What you need to do: Return, word for word, the lines from the line holding "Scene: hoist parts" through the line holding "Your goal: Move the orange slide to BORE". Include both end lines and no others.

— START OF Dataset section —

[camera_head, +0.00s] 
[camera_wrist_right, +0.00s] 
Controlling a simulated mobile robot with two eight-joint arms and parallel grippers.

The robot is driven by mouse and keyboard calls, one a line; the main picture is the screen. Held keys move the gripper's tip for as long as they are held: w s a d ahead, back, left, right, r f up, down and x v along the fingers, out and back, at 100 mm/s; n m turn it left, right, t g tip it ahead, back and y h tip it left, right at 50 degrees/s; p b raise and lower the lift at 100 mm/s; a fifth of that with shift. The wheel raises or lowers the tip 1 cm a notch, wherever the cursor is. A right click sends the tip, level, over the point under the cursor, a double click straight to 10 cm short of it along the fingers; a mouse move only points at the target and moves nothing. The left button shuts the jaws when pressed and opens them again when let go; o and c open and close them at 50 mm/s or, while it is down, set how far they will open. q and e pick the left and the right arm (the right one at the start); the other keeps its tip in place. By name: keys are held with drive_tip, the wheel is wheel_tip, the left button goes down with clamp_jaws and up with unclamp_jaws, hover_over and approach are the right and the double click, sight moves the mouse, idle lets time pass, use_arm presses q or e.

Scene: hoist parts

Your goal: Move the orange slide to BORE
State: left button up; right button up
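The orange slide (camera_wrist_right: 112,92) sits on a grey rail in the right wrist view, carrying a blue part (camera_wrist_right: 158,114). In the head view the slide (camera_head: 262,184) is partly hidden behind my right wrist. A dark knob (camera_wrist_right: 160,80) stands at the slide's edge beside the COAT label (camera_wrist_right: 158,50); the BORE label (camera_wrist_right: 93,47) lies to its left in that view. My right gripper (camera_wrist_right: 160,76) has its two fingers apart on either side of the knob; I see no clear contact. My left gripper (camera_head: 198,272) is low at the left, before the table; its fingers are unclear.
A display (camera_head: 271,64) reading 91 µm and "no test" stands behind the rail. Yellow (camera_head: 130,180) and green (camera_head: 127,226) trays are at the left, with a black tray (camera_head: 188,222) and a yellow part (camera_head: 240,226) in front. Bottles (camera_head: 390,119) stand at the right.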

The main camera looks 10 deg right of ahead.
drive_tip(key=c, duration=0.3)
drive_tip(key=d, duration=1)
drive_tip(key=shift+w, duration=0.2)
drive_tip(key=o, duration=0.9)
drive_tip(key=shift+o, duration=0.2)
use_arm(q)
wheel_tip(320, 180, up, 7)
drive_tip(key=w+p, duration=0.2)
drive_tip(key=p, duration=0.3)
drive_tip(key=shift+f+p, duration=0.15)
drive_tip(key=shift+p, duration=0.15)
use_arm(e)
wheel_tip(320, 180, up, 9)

— END OF Dataset section —

Task response:
Scene: hoist parts

Your goal: Move the orange slide to BORE

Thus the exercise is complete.